Il y a des filières qui se développent en région : le Groupe Lebel, qui a annoncé il y a deux semaines un projet d’usine de granules à Cacouna, destiné principalement à l’exportation; GDS a également une usine à Lac-au-Saumon dans l’est du Bas-Saint-Laurent. Il compte aussi sur l’exportation de la granule industrielle pour les grosses chaufferies qu’on trouve en Europe. On a besoin de granules de meilleure qualité, qui sont déjà disponibles : il y a des fournisseurs au Nouveau-Brunswick, qui alimentent des érablières, par exemple. Le centre communautaire à Saint-Valérien est l’exemple qui vient en tête également.

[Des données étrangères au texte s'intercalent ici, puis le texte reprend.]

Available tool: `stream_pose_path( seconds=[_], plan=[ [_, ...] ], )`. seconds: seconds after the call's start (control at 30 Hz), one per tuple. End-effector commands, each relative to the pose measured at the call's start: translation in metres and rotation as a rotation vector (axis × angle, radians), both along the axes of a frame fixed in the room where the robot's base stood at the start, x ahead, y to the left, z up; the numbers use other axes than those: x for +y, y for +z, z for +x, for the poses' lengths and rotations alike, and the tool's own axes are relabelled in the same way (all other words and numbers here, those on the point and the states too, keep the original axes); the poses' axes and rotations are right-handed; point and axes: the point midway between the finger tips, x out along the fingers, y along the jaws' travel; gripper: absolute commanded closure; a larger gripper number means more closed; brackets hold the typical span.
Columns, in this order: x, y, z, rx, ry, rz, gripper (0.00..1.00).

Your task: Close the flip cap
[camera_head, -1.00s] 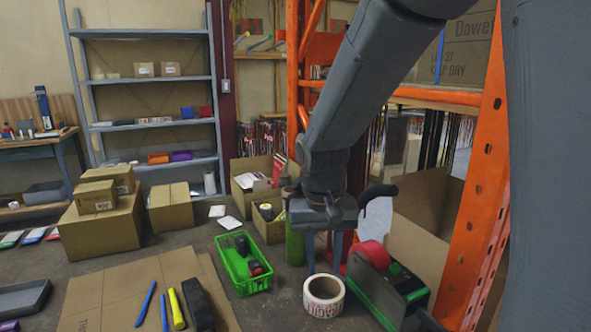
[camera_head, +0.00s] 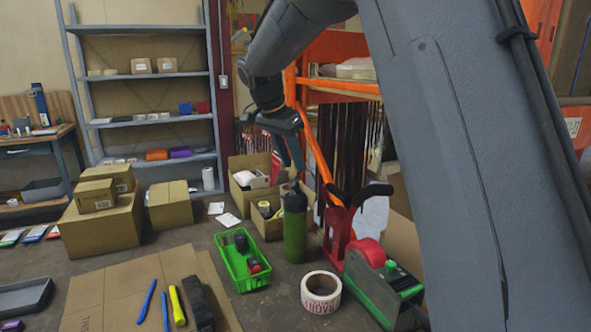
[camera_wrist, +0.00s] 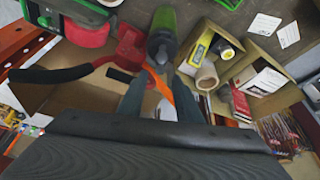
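A green bottle (camera_head: 295,232) with a dark top (camera_head: 295,200) stands upright on the table, behind the tape roll and right of the green basket. In the wrist view the bottle (camera_wrist: 164,22) is beyond my fingertips, with its dark grey top (camera_wrist: 161,47) facing the camera. Whether the flip cap stands open is too small to tell. My gripper (camera_head: 297,160) is above the bottle in the head view and does not touch it. In the wrist view its two fingers (camera_wrist: 159,92) are apart with nothing held between them.
A red tool with black handles (camera_head: 338,222) stands close right of the bottle. A green tape dispenser (camera_head: 385,290) and tape roll (camera_head: 322,293) are in front. A green basket (camera_head: 240,262) is left; an open carton (camera_head: 270,226) is behind. Orange rack posts (camera_head: 318,150) stand nearby.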

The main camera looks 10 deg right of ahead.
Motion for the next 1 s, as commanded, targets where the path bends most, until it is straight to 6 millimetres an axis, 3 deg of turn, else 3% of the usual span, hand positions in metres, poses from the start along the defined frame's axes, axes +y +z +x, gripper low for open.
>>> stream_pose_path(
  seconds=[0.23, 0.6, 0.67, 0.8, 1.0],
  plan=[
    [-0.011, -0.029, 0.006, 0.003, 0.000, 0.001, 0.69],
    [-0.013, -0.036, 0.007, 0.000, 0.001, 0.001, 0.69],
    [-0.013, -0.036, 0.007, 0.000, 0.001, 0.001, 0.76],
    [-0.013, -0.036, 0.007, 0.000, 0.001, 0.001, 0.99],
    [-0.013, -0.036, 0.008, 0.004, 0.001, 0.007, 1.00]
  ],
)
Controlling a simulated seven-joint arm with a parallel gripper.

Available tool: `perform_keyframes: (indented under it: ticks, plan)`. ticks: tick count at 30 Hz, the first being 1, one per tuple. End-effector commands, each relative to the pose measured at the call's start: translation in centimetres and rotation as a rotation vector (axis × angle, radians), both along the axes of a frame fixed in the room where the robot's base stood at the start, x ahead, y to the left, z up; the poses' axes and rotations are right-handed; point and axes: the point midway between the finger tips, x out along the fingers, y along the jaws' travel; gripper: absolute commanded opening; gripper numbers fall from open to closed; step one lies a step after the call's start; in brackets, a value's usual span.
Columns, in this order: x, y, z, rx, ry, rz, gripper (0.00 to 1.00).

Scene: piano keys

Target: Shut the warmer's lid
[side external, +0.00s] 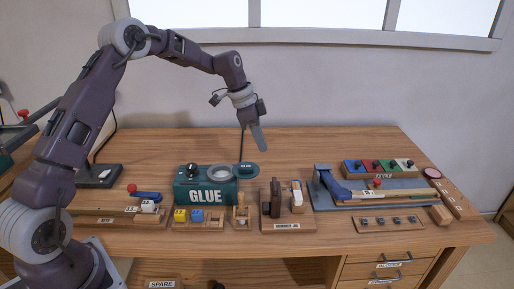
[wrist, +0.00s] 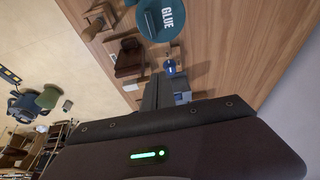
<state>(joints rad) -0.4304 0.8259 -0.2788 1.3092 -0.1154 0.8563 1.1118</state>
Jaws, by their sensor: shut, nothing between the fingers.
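The teal warmer (side external: 206,190) marked GLUE stands on the middle of the bench in the side view. A pale ring-shaped opening (side external: 220,173) and a black knob (side external: 191,171) are on its top. A flat teal piece with a small label (side external: 245,170) extends at its right rear; I cannot tell whether this is the lid. The teal GLUE piece (wrist: 170,17) also shows at the top of the wrist view, cut by the frame edge. My gripper (side external: 258,138) is shut and empty, pointing down in the air above and to the right of the warmer.
A wooden block stand (side external: 287,210) is right of the warmer. The rear bench is mostly clear.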

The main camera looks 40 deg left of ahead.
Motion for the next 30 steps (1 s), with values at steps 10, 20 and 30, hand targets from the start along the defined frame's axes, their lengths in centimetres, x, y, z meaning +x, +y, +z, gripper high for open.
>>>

L’hôpital d’Amqui et les réseaux de chaleur à Causapscal et à Rivière-Bleue sont aussi de brillantes vitrines pour cette filière, pour ne citer que ces exemples.

Plus il va y avoir de la demande locale, plus ça va stimuler cette production-là et, en complément, plus il y aura de biocombustibles disponibles localement, plus ça va stimuler la demande.

Donc, on est dans une situation de boucle de rétroaction qu’il faut encourager des deux côtés.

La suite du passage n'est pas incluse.